Sunday, September 20, 2020

Best practice from networking

 Best practice from networking: 

Introduction: Networking is one of the three pillars of any commercial software. The other two are compute, and storage and the three are directly included as products to implement solutions, as components to make products, as perspectives for implementation details of a feature within a product and so on. Every algorithm that is implemented pays attention to these three perspectives in order to be efficient and correct. We cannot think of distributed or parallel algorithms without network, efficiency without storage, and convergence without compute. Therefore, these disciplines bring certain best practice from the industry. 

  

We list a few in this article from networking perspective: 

  1. Not a singleton – Most network vendors know that networking is about data communications. Data cannot be lost or corrupted. Therefore, network industry vendors go to great lengths in making data safe in transit by not allowing a single point of failure such as a hop failure.  If the data is written to the wire, it is relayed to the recipient eventually.   

  1. Chunked data – Packets form the core unit of transmission in any network.
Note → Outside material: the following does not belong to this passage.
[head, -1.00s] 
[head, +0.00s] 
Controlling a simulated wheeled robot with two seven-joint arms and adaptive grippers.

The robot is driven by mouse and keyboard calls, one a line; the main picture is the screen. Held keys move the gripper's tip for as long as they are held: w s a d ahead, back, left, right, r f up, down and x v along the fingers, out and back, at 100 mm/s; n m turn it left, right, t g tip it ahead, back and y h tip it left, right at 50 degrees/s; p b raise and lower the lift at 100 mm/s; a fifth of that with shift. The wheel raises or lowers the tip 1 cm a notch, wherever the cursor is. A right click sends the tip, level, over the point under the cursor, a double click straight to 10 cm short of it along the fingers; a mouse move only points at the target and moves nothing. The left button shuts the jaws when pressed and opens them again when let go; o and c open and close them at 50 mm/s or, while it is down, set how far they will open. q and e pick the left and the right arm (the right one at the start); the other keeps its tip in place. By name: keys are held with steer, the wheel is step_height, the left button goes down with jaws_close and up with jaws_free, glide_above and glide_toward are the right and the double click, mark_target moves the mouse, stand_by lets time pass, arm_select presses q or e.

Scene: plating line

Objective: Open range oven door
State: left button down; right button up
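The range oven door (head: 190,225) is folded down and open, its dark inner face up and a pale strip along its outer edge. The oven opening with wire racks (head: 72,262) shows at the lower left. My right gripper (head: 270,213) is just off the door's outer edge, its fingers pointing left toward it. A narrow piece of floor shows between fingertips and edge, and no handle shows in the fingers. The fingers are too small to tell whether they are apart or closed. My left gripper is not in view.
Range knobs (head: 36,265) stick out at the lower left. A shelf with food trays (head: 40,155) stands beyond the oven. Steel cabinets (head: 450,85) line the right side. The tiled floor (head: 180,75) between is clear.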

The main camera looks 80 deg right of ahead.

If the frame is too long, it may suffer from transmission failures and require retries. Instead if it were chunked, it will reduce the fault while subsequent packets will require to be sent only once. 

  1. Global connectivity – The public cloud has taught us that it is a massive sponge for global traffic that allows data to be consolidated in the datacenters behind the cloud. This makes networking popular for application and universal connectivity 

  1. Mobile IP – The ability to appear as if working of office computer with the same address while floating different networks gives unparalleled mobility only possible by networking. 

  1. Tunneling – The ability to wrap an existing packet with a header in the same IP protocol to allow packets to safely cross a public network but allow the endpoints on either end to be part of a secure network is made possible by tunneling. The virtual private network protocols help with this.